Objective —
Gather, from the listing beneath this task, every line holding the string "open".

Collected data —
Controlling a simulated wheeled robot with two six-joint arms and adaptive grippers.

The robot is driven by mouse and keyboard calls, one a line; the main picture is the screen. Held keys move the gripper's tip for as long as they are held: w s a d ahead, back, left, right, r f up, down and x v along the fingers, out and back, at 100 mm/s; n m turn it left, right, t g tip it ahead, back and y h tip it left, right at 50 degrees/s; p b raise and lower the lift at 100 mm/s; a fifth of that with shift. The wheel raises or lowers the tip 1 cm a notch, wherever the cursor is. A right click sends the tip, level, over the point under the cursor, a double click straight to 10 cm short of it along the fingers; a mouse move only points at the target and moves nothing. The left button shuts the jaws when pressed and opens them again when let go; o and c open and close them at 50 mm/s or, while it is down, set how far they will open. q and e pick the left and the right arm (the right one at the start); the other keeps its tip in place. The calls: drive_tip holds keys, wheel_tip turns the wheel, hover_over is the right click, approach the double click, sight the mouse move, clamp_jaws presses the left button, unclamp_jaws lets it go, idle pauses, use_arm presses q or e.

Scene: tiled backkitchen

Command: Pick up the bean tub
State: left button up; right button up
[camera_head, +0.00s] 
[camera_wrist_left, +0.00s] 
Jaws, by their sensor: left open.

Output below —
The robot is driven by mouse and keyboard calls, one a line; the main picture is the screen. Held keys move the gripper's tip for as long as they are held: w s a d ahead, back, left, right, r f up, down and x v along the fingers, out and back, at 100 mm/s; n m turn it left, right, t g tip it ahead, back and y h tip it left, right at 50 degrees/s; p b raise and lower the lift at 100 mm/s; a fifth of that with shift. The wheel raises or lowers the tip 1 cm a notch, wherever the cursor is. A right click sends the tip, level, over the point under the cursor, a double click straight to 10 cm short of it along the fingers; a mouse move only points at the target and moves nothing. The left button shuts the jaws when pressed and opens them again when let go; o and c open and close them at 50 mm/s or, while it is down, set how far they will open. q and e pick the left and the right arm (the right one at the start); the other keeps its tip in place. The calls: drive_tip holds keys, wheel_tip turns the wheel, hover_over is the right click, approach the double click, sight the mouse move, clamp_jaws presses the left button, unclamp_jaws lets it go, idle pauses, use_arm presses q or e.
Jaws, by their sensor: left open.

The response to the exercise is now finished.